Tue Mar 19, 2013 3:40 pm
What are the best applications and reasons to purchase various edge profiles... Almost everyone is comfortable with a 50/50 edge, but there are a lot of variations on this sight. Why would one purchase a 70/30 or a 99/1 over a 50/50?
Tue Mar 19, 2013 6:36 pm
Why the Japanese grind asymmetrically is beyond me and I've never found, read, or seen a legitimate reason for them doing so.
Tue Mar 19, 2013 11:33 pm
I thought an asymmetric edge was supposed to be slightly thinner?
Wed Mar 20, 2013 12:07 am
The asymmetry is supposed to get the edge closer to the item being cut for a finer, thinner cut. The Yanagiba is an example of this; the hollow back and the edge close to the hollow back means that the edge is very close to the food being cut. On some Japanese knives, the right side is more strongly ground/convexed and the left side is a bit flatter/shallower ground. This moves the actual edge to the left of the knife blade when looking at the choil. Most people hold the food in their left hand and cut with the right, so the stronger convexing on the right would help slices fall away from the blade. This should let the slices be thinner theoretically but I am not sure if it has practical advantages or not.
Wed Mar 20, 2013 12:40 am
Wed Mar 20, 2013 12:50 am
There is an attatchment you can click on that has a good visual. I think Tim said it well. THEORETICALLY Asymetric edges should start the cut better. But the actual grind of the knife is much more important in how it continues through the product.
Wed Mar 20, 2013 1:04 pm
But that's all speculation. Not that I disagree with it, but it's still speculation.

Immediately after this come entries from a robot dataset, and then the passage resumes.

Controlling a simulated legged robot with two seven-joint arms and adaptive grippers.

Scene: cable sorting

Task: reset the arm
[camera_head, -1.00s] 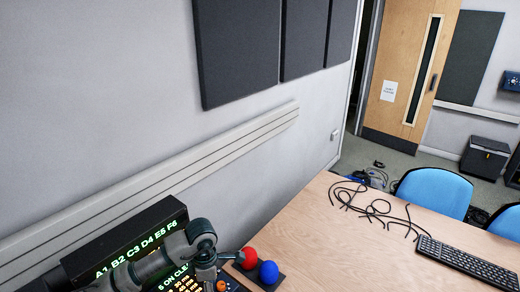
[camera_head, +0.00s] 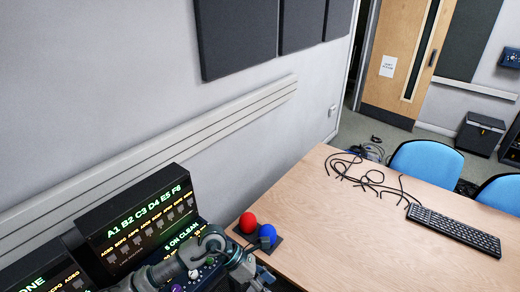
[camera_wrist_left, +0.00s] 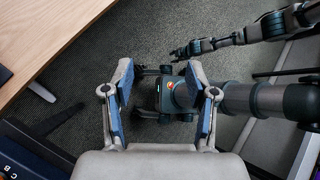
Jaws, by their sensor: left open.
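My left arm (camera_head: 205,250) comes in at the bottom of the head view, in front of the lit console. Its gripper is at the bottom edge there, partly cut off. In the left wrist view my left gripper (camera_wrist_left: 160,68) is open and empty, its two blue-padded fingers spread apart above the floor. Beyond them lies my own base. Another arm of mine reaches in from the upper right of that view, with a small dark end (camera_wrist_left: 182,52). Whether that end is open or shut is too small to tell.
A console with lettered screens (camera_head: 140,215) stands at the lower left by the wall. A red ball (camera_head: 248,221) and a blue ball (camera_head: 267,235) sit on a dark base beside it. The wooden table (camera_head: 340,240) holds tangled black cables (camera_head: 370,178) and a keyboard (camera_head: 452,230).

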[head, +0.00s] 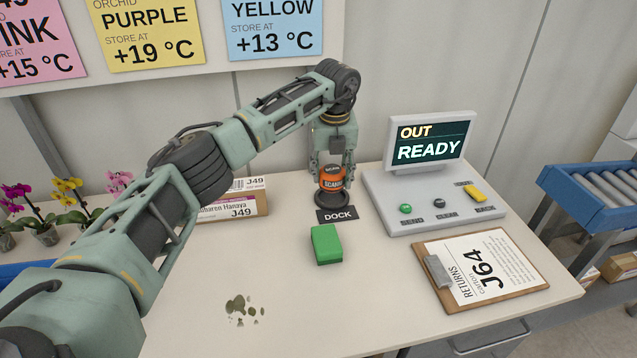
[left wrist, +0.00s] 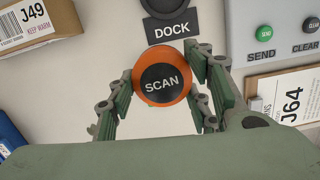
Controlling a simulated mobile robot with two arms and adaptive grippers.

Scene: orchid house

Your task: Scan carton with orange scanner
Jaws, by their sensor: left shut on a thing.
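My left gripper (head: 333,172) is shut on the orange scanner (head: 332,180), with a finger on each side of it. In the left wrist view the scanner (left wrist: 162,80) faces up with its black SCAN button, and my left gripper (left wrist: 165,95) closes around its sides. The dark round dock (head: 336,200) shows below the scanner in the head view; in the wrist view it appears apart from the scanner. A carton (head: 245,205) marked J49 lies at the back left, partly behind my arm; its label (left wrist: 28,20) shows in the wrist view. My right gripper is out of view.
A console (head: 425,205) with a screen reading OUT READY stands right of the dock. A clipboard (head: 483,268) marked J64 lies at the right. A green block (head: 326,244) and dark crumbs (head: 240,308) are on the table. Orchids (head: 72,200) stand far left; a roller conveyor (head: 600,190) far right.

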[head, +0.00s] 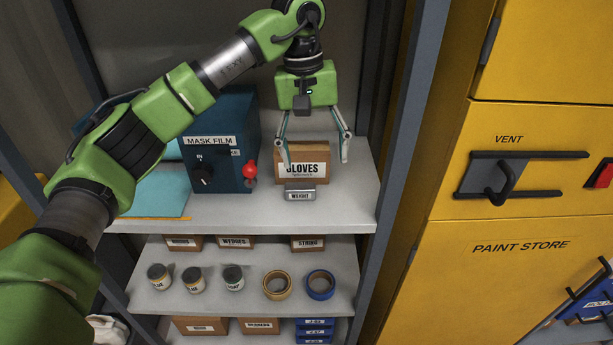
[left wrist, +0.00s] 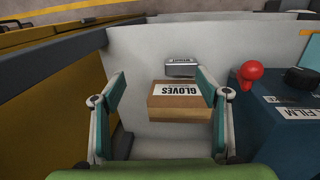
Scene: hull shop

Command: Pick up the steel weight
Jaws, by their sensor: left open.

It is true that in a right hand asymmetrically ground knife, the edge is close to the left side....but why it's done is speculation unless some one has heard from the makers why they do this.
Wed Mar 20, 2013 5:17 pm
I have no answers, but things to think about. How are edges ground on x-acto knives, band saws, scalpels, etc. I'm almost 80% sure I have seen other examples of asymmetry in the grinds of things besides chef knives.
Wed Mar 20, 2013 5:53 pm
That is an awesome question. X-acto and even box cutters are some sharp blades. Anyone know the edge profile on these blades?
Wed Mar 20, 2013 6:06 pm
It depends on the X-acto blade. There are what appear to be 50/50 and some i know that are a flat 90/10 chisel ground type.
The reason these knives are so sharp are because the blade is SOOOOO thin. Much Much thinner than any Laser around. But also too thin for a large blade and disposable because the steel is crappy and meant to be replaced because it doesnt hold an edge. Think Kiwi knives.
The standard scalpel looking blades look to be 50/50 gound with a wide primary bevel and a secondary bevel that is somewhat asymmetrical. This made me look at my box of replacements. After 10-12 examples it looks like any asymmetry is just the inconsistency of the machine ground blades.
Edit: Can you picture yourself sharpening your boxcutter on your high grade waterstones?